A room of her own the reticent Namrita Bachchan, beyond her surname. This second daughter of Amitabh’s brother Ajitabh is a poet-artist. “I always wanted to be one,” she says, her eyes luminous, reports Shalini Singh.

art and culture Updated: Dec 12, 2009 23:59 IST
Shalini Singh

The family name is the entry point. When Namrita Bachchan shyly holds out a rather slim hand as she apologises for being late, you remind yourself of the name.

A few minutes later, you’ve forgotten about it. The world of Amitabh Bachchan’s petite 33-year-old niece — who recently launched her coffee-table book of illustrations of her late grandfather Harivansh Rai Bachchan’s poetry in Delhi — is shorn of any grandeur. The conversation is easy as it ensues over a stroll and the works displayed in the art gallery are gentle and contained.

This second daughter of Amitabh’s brother Ajitabh is a poet-artist. “I always wanted to be one,” she says, her eyes luminous.

When she was ten, the family moved to Switzerland for eight years. After that, she got a degree in painting and art history in England and one in graphic design in New York.

She then moved back to Mumbai, and worked as a graphic artist for Neville Tuli’s Osian. She held her first solo show in 2004, and in 2006, she came out with Deliverance, her first book of illustrated poetry.

Her next — and most recent — work, Madhushala (with a foreword by her famous uncle) is an engagement with her grandfather ’s poetry, “written when he was around my age.” She looked to connect with his world, which was about “incompleteness and longing, something unresolved. It uses the metaphor of wine to talk about spiritual intoxication.”

Father Ajitabh explains, “When Namrita came back to India, she saw both her grandparents pass away. She wanted to do something involving the family’s history. This book is her effort to deal with her family’s legacy.”

The artist explains her approach to the work: “Apart from the commonality of experience, I tried to interpret it as independently as I could. Like the poem on a burial ground, that I illustrated through a Christian cemetery — that was, I guess, my Western education coming in.”

Mumbai-based artist Bose Krishnamachari, who has followed Namrita’s work, remembers of his interaction with her in 1999 in London: “She was never very outgoing and the famous surname followed much later. I always knew her as Namrita.” He likes the collage form and the motifs she uses in her work and says, “She’s a talented and dedicated artist.”

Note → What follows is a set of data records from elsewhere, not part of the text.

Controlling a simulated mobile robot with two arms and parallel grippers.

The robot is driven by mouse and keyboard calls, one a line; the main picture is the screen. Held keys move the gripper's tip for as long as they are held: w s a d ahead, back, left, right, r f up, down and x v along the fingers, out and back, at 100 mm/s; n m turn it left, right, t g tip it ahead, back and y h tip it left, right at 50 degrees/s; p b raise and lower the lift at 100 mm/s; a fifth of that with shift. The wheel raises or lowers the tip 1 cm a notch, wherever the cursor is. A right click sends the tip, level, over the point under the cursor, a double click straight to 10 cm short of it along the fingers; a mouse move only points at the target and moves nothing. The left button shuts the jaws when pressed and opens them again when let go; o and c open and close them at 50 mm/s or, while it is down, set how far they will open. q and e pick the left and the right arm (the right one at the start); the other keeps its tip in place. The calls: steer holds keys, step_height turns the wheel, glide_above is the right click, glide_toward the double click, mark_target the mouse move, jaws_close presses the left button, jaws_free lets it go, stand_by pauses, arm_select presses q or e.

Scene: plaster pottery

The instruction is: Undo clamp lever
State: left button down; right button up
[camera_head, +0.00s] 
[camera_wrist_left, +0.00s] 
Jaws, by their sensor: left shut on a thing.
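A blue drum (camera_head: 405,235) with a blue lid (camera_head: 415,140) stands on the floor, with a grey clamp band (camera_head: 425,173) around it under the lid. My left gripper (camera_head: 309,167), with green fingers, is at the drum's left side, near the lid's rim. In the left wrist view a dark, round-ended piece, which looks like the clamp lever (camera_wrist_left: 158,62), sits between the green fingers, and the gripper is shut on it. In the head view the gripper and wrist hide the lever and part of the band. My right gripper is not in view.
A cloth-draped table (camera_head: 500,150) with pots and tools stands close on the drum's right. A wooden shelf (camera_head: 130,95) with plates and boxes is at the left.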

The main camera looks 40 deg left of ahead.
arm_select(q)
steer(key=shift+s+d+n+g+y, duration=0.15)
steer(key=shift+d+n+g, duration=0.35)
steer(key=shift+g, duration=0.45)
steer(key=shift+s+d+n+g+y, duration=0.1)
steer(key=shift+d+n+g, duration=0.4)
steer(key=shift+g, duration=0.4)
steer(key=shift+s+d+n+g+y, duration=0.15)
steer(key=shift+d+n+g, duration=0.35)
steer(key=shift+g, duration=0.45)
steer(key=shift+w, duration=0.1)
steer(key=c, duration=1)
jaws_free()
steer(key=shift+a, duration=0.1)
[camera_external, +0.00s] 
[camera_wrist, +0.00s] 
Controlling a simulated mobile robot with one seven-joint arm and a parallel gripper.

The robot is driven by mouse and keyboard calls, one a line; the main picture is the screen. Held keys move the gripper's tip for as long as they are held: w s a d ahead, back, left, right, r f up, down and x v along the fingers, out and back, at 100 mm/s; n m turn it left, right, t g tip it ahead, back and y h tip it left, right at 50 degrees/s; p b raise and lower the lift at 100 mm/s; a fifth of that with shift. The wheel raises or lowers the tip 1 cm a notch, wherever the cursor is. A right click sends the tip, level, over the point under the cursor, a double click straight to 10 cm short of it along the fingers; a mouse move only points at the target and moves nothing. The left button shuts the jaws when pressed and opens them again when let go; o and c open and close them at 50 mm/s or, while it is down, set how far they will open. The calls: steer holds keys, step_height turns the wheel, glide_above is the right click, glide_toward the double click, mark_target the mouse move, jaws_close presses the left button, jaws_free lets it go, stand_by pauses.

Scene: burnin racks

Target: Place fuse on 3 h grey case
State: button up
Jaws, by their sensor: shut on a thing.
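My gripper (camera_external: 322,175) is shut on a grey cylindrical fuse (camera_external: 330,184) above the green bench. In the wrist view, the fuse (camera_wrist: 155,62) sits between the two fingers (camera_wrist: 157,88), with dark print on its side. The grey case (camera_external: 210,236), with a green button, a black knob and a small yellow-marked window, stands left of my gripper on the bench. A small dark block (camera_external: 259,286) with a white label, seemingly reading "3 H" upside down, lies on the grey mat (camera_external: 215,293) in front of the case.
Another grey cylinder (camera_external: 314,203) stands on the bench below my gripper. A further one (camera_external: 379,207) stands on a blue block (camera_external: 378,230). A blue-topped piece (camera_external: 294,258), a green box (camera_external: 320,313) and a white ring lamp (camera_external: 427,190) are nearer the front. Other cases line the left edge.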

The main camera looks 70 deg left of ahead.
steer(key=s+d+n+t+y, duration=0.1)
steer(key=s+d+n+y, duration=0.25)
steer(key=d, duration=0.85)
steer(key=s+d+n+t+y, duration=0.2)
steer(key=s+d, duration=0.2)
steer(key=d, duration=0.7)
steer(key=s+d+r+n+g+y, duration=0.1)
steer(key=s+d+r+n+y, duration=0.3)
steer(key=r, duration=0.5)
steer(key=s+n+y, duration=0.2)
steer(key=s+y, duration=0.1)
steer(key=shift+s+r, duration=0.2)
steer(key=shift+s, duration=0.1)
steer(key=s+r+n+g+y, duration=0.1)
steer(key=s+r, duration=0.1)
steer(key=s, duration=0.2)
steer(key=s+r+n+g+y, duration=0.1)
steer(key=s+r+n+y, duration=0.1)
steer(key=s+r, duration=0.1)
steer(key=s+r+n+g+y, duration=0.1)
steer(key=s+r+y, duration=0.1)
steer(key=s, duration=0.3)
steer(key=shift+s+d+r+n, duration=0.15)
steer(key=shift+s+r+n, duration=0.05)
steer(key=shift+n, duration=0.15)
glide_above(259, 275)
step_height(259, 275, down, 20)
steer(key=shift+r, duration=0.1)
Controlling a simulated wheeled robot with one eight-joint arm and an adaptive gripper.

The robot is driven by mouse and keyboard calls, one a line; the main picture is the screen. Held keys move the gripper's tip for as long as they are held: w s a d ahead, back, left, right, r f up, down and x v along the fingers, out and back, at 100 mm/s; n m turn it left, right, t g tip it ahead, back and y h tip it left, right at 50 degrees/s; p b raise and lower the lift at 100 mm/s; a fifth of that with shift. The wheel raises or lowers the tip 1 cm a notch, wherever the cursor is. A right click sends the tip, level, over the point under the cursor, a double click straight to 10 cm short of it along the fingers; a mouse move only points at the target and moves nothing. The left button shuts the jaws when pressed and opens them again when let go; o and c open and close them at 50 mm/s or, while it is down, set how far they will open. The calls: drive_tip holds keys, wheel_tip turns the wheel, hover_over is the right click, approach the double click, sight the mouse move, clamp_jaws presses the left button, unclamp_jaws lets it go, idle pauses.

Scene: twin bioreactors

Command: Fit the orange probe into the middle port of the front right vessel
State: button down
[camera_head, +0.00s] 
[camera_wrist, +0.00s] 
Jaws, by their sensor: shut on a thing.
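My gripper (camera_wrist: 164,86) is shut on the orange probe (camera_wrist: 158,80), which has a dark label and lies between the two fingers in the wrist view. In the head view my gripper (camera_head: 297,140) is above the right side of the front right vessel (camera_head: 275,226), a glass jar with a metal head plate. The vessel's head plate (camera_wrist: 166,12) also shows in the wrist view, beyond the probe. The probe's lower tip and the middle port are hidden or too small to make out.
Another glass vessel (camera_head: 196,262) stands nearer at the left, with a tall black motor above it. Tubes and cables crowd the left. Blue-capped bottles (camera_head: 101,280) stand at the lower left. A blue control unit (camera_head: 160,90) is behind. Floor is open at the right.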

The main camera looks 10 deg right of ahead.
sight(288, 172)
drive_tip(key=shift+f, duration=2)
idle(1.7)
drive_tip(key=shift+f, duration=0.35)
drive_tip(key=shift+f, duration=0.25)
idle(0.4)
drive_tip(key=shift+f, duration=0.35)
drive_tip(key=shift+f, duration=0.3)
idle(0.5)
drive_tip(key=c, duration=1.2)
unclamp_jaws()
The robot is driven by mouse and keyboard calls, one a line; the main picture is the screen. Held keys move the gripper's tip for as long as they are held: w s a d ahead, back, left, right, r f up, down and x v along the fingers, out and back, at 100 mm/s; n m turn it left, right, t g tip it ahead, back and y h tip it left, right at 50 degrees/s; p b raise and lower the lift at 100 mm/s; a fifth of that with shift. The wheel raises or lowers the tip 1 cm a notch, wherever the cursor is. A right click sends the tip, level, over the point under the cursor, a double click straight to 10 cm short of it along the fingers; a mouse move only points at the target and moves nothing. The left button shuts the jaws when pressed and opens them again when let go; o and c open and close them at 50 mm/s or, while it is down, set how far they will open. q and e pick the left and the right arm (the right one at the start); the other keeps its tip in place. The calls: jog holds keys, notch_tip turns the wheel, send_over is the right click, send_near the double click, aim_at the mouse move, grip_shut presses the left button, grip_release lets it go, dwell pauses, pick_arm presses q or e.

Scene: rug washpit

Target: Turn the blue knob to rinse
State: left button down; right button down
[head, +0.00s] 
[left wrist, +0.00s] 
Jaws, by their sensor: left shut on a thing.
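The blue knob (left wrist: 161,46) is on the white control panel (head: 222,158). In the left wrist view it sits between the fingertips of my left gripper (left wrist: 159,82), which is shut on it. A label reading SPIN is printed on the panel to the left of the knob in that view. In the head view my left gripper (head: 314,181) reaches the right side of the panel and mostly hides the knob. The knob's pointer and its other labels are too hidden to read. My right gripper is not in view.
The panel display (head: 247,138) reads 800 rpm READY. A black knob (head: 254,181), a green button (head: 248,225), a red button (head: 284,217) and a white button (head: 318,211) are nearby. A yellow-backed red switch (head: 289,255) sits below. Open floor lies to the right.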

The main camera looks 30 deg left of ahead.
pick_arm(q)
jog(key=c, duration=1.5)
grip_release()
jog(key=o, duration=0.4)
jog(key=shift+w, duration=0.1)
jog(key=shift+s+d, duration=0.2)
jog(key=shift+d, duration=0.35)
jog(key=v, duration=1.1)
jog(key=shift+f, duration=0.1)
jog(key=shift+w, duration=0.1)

In Mumbai, Namrita has mostly lived alone. First, in Mumbai’s downtown Churchgate area, taking the local trains to work. Now in suburban Bandra, in a studio apartment minus a television or landline, with two stray cats for company. “A self- absorbed bubble” is how she puts it.

“She’s a shy girl, happy to just sit quietly and express herself through painting and writing poetry,” is how her father sees it. “My public life is contained in little outbursts,” she remarks. One of those came in 2007, when she came together with “cousin Abhishek and his wife” to paint for a charity event. “It was a statement on the idea of unity,” she explains.

Media-shy as she is, what’s her take on the incessant scrutiny of her family, on the ‘Abhi-Ash’ phenomenon? “She’s the most beautiful woman in the world, on celluloid, supposedly. He’s the son of his father. It’s a fairytale union. And people love love stories, though I don’t know why people love love so much,” she muses.

How does she reconcile their disparate worlds? “I’m not a celebrity and I don’t like being judgemental,” she begins, then adds, “Abhishek has a heart of gold.” And continues, “Everyone is doing their job. Theirs includes and requires the arc lights of the public sphere, mine doesn’t. Everyone is super busy but we are close as a family.” She smiles, clearly not wanting to say more.

The famous Bachchan diplomacy, you think. There had to be something besides the name, after all.